摘 要:革命文学与五四文学有极大不同,然而两者是紧密相连的。本文以郭沫若《太阳礼赞》和茅盾《白杨礼赞》为两个时期文学特点的代表,从意象选取、语言风格以及两种文学产生之初不同的思想内核三个角度,探讨革命文学相对五四文学的变化。

关键词:革命文学;五四文学;变化

郭沫若于1921年发表白话诗《太阳礼赞》,散文《白杨礼赞》则由茅盾在1941年写成。两位作家的生活年代基本重叠,生平事迹也有所交集;他们各自在不同时期所作作品的风格也不尽相同,各种体裁皆备;因此,将两篇《礼赞》相比,虽然会存在体裁上的差异问题,但是,这两篇更多的是作为两位作家两个时期创作特点的代表,并不限于其本身;时间线上,也并非从20年代初期直接跳脱到抗战时期,其中的过渡时期同样体现着两种文学的重大差别,文章也将加以分析。

一、太阳与白杨

最直观地,两个受礼赞物的区别在于,太阳是宏伟的、独特的,而白杨则是“极普遍的”。即使单从数量上看,也能体现出进入革命文学时期后对“群像”的描写塑造以及对广大人民力量的重视,而五四时期注重个体与有关自我的革新和解放。

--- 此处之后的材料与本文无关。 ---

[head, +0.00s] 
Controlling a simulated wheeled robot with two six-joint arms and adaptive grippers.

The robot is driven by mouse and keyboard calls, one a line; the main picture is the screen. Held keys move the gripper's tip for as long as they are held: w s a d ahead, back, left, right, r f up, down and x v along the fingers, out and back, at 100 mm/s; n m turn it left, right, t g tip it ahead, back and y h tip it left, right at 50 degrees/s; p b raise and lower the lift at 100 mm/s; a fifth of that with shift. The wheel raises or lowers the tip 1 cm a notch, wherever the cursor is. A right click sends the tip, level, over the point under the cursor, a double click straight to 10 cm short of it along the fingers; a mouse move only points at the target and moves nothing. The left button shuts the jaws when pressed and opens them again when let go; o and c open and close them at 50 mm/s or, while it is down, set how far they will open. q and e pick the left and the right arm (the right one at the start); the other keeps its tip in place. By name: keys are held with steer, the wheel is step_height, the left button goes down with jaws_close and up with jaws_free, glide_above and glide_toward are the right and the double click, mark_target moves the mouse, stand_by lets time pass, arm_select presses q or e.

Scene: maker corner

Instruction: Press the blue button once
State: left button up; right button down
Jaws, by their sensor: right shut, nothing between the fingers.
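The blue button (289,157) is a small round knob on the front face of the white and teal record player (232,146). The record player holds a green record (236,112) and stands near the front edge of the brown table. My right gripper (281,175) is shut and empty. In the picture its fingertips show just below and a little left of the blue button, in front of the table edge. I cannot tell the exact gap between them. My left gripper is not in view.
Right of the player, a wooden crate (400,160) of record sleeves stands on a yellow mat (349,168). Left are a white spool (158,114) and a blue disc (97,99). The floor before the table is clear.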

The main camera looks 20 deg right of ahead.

《太阳礼赞》中,郭沫若十分在意自己与太阳之间的交互,甚至融合,尤其希望得到最直接的感性的交流,比如他写道:“太阳哟!你不把我照得个通明,我不回去![1]”这几句的口吻十分类似于一个孩子,特别是“你不…,我不…”句,显得天真而“任性”,却又急切而坚定。在《女神》中,他还把地球等等称作为“母亲”。结合《狂人日记》便可以明白使用“孩子”这一视角其中的道理,只有孩子是完美无瑕的,是可以被拯救并且能在将来拯救世界的。从广义上讲,“孩子”的出生与“凤凰涅槃”这一过程有相似之处——凤凰死前,剩下的是“悲哀、烦恼、寂寥、衰败”,是“活动着的死尸”。涅槃后,他们年青时的“新鲜、甘美、光华、欢爱”失而复得。在更生中,凤凰才得以变得雄浑而悠久,好比人类历史一般,与“人世有更替,往来成古今”的发展规律是相符的。郭沫若知道自己不是新生儿,但是又希望像赤子一样投身这场变革,为了把自己身上可能存在的旧的部分剜去,也受到自己的情感的影响,于是就请来太阳,把他的生命“照成道鲜红的血流”,把他的诗歌“照成金色的浮枢”,让自己浴入日火中,像凤凰一样获得涅槃。

太阳的背后,还有一系列意象群的存在——除了紧密相关的火、光之外,还有星空、大海以及许多乍一看并没有太多关联的地名,比如恒河、巴拿马、苏伊士、印度或者巴比伦等;当然,这些地方或是文明古国,或是大型工程。在泛神论的思想之下,这一切都被联系起来,同时与郭沫若自己相连。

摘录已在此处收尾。